## WRITTEN INSTRUCTION
What lies from the line containing "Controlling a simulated" through the line containing "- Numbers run"? Print exactly those lines, with both ends, and no others.

## SOURCE DATA
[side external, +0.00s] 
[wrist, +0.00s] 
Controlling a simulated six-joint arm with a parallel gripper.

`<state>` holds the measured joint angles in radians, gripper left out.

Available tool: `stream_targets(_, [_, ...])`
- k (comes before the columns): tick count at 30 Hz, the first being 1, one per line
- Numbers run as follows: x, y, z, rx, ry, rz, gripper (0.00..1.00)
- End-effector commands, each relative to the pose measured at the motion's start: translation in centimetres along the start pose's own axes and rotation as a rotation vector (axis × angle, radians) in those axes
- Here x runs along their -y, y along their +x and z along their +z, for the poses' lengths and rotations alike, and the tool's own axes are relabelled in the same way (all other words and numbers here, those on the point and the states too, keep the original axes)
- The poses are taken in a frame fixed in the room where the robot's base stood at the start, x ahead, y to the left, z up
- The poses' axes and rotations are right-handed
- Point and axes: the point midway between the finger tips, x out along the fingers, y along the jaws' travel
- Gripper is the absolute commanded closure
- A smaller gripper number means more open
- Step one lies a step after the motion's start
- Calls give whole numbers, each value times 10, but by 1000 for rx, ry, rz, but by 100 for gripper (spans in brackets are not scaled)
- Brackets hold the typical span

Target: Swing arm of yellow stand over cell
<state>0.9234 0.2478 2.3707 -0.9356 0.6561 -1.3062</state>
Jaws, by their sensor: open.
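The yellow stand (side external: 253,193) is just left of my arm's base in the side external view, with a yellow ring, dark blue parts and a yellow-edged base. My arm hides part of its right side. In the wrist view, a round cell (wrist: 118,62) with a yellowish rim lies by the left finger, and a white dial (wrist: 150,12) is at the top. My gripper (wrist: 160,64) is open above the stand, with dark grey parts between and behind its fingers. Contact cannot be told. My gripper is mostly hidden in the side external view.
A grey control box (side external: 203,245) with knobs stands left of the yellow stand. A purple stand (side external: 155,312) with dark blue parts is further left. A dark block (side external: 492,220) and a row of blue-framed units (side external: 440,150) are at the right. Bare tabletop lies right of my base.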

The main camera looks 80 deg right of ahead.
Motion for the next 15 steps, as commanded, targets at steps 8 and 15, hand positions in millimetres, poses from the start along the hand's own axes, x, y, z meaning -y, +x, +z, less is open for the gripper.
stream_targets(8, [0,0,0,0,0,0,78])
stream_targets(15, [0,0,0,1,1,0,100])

## EXERCISE ANSWER
Controlling a simulated six-joint arm with a parallel gripper.

`<state>` holds the measured joint angles in radians, gripper left out.

Available tool: `stream_targets(_, [_, ...])`
- k (comes before the columns): tick count at 30 Hz, the first being 1, one per line
- Numbers run as follows: x, y, z, rx, ry, rz, gripper (0.00..1.00)

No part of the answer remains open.